_THE REQUEST_.
Find the lines of data that contain the string "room", then list them.

_RECORD EXCERPTS_.
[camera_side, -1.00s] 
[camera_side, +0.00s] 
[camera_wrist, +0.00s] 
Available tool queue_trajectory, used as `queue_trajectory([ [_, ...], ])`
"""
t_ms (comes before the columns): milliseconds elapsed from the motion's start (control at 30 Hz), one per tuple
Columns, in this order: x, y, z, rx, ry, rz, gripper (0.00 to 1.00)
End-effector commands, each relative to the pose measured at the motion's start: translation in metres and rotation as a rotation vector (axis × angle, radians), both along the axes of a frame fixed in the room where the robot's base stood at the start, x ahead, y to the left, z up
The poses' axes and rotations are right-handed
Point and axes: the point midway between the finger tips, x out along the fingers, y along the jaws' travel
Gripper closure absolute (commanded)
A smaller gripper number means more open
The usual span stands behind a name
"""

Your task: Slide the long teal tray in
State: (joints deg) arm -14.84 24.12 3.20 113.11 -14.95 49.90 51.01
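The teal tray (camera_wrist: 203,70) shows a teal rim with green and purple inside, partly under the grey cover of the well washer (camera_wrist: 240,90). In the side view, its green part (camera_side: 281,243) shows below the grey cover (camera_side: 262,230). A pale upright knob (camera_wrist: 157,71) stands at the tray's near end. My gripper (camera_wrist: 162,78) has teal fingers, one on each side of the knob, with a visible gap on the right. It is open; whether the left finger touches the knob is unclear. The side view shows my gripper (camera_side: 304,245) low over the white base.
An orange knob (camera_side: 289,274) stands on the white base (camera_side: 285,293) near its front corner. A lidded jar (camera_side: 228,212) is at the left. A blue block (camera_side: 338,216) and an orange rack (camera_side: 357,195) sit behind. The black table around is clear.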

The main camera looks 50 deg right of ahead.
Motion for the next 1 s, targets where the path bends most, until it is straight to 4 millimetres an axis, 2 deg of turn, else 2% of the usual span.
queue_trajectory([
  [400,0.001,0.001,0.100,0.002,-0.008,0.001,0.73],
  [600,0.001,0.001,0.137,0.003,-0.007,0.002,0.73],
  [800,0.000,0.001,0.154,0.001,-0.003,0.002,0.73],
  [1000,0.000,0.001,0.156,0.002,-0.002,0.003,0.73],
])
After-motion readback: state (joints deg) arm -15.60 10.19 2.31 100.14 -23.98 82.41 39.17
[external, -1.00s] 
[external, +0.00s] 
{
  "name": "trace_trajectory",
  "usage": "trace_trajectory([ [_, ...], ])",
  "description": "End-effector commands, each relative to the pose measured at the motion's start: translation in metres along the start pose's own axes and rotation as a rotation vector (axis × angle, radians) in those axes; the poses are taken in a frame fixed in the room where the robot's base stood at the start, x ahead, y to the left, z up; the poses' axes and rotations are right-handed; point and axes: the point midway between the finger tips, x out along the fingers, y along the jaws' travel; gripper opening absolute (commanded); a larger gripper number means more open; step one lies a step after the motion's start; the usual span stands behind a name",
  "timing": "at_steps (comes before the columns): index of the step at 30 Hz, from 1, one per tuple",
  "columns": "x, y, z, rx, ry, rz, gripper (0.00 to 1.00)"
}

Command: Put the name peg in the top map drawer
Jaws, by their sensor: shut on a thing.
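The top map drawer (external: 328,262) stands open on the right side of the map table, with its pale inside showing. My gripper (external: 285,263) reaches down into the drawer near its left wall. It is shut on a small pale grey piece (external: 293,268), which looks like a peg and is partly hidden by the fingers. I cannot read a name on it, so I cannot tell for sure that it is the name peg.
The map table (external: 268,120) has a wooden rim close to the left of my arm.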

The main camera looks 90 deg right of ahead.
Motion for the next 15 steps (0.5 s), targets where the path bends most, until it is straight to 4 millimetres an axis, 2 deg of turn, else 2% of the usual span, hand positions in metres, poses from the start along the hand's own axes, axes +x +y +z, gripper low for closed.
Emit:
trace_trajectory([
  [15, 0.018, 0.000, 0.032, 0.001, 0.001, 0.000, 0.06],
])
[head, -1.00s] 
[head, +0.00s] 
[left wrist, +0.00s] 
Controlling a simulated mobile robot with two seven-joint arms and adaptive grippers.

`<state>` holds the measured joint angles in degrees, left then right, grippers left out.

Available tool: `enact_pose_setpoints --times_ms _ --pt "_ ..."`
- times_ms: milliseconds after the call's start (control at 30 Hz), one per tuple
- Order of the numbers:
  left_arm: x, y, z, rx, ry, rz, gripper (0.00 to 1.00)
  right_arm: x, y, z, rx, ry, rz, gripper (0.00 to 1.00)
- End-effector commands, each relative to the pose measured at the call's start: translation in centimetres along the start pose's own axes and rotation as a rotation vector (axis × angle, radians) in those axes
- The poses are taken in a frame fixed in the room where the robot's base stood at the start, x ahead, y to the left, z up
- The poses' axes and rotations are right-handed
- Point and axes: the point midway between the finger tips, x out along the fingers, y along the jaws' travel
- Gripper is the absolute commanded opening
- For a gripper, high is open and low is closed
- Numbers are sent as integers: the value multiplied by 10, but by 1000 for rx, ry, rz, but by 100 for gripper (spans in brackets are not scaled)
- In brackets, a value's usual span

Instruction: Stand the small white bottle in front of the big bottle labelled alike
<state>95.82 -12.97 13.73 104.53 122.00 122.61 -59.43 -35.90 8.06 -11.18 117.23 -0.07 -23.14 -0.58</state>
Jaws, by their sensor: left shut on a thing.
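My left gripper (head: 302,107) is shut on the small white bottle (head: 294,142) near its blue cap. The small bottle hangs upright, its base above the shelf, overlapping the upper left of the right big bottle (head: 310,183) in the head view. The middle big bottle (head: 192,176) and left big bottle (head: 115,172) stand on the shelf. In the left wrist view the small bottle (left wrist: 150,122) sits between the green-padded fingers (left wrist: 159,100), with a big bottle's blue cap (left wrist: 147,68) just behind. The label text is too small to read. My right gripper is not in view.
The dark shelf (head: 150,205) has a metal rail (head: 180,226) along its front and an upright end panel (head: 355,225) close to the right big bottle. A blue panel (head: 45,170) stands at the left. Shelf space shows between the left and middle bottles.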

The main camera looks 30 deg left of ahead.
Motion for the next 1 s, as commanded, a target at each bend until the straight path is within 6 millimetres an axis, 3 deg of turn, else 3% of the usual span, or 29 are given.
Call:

_COMPLETE RESPONSE_.
End-effector commands, each relative to the pose measured at the motion's start: translation in metres and rotation as a rotation vector (axis × angle, radians), both along the axes of a frame fixed in the room where the robot's base stood at the start, x ahead, y to the left, z up
  "description": "End-effector commands, each relative to the pose measured at the motion's start: translation in metres along the start pose's own axes and rotation as a rotation vector (axis × angle, radians) in those axes; the poses are taken in a frame fixed in the room where the robot's base stood at the start, x ahead, y to the left, z up; the poses' axes and rotations are right-handed; point and axes: the point midway between the finger tips, x out along the fingers, y along the jaws' travel; gripper opening absolute (commanded); a larger gripper number means more open; step one lies a step after the motion's start; the usual span stands behind a name",
- The poses are taken in a frame fixed in the room where the robot's base stood at the start, x ahead, y to the left, z up

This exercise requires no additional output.